In some ways it was a disadvantage while in others an advantage that I did not study mainstream analytic philosophy as an undergraduate. My degree was in history of ideas (major) and politics (minor) in a small provincial town that knew little of the mainstream of received orthodoxy. The philosophy I took was Marxism and Existentialism though with some of the great works of political philosophy thrown in. I thus studied a miscellany of deep and troubled thinkers such as Kierkegaard, Nietzsche and Heidegger, and knew Hobbes, Locke and Mill only as political philosophers. I read no Hume at all, nor Aristotle, and only Kant’s moral philosophy. The only logic we were taught was syllogistic.
At times I am aware that I lack some of the training of my peers. I had to teach myself analytic philosophy on the hoof, often encouraged by the necessity of teaching it, but all the while conscious of huge gaps in my knowledge. At times I felt an imposter. But one thing I did bring from my undergraduate studies was a sense that philosophy was an important matter that should deal with the biggest questions. If you take Marx, Hobbes or Nietzsche as your model, you have a sense of the scope and ambitions of philosophy. It is about very serious tasks: building an all-encompassing system; explaining the human condition; showing what is to be done, facing unwelcome truths. I have never felt that my proper business was tinkering at the edges: for instance, developing minor amendments to other people’s theories that make little difference to the world. I had grand designs. If I was going to bother with philosophy at all, it would be so that I could offer a systematic view of the world. It should be radical, different: I should challenge rather than defend the paradigm. And any theory I developed should explain everything. To this day I worry whether this ambition is a pretentious vanity.

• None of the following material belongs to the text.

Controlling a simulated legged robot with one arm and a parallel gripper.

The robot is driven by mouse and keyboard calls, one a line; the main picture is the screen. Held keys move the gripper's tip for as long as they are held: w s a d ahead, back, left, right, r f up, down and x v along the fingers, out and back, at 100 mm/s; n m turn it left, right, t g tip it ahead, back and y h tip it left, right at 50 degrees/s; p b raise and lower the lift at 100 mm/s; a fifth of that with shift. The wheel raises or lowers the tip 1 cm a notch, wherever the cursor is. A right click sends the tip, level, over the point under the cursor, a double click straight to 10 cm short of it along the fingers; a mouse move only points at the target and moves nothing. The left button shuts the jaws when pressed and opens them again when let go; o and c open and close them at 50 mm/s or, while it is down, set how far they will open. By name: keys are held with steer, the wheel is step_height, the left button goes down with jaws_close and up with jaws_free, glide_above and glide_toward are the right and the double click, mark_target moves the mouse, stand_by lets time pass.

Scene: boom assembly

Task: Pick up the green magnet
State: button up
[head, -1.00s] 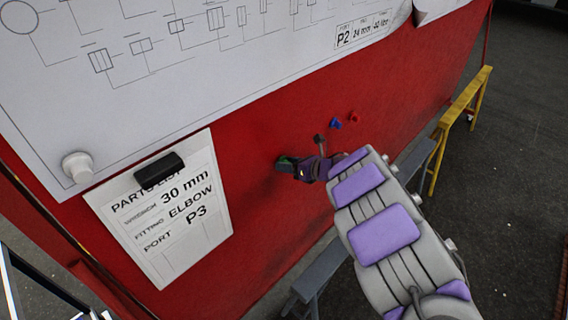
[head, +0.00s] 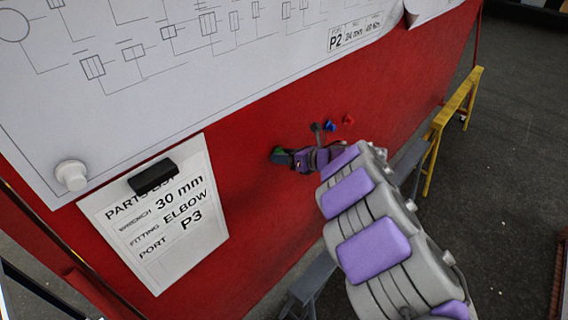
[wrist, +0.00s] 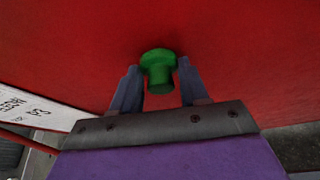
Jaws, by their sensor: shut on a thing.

My initial work was piecemeal and I didn’t know how it would all hang together. But I have started to think of late that the hope of a single, all-encompassing theory might be realised. In this paper I outline for the first time how I think these ideas might form a systematic metaphysics and possibly realise the impetuous ambition of my youth.

2. Mind

Temporarily casting aside my deep and troubling books, I landed by chance at the University of Leeds, commencing master’s studies in philosophy of mind. I lived almost on fresh air, having to take part-time work in a comic-book shop and then at the University library. On my entry, Leeds seemed a bastion of late-Wittgensteinianism. Advancing a positive thesis in the Department did not seem the done thing when there was instead the business of finding problems in what philosophers said. Some may have thought of me as the fly voluntarily entering the bottle. But change was coming. My arrival coincided with that of Robin LePoidevin, a PhD supervisee of Hugh Mellor’s, who taught that we should take metaphysics seriously. This was the start of a major transformation for Leeds and also for me.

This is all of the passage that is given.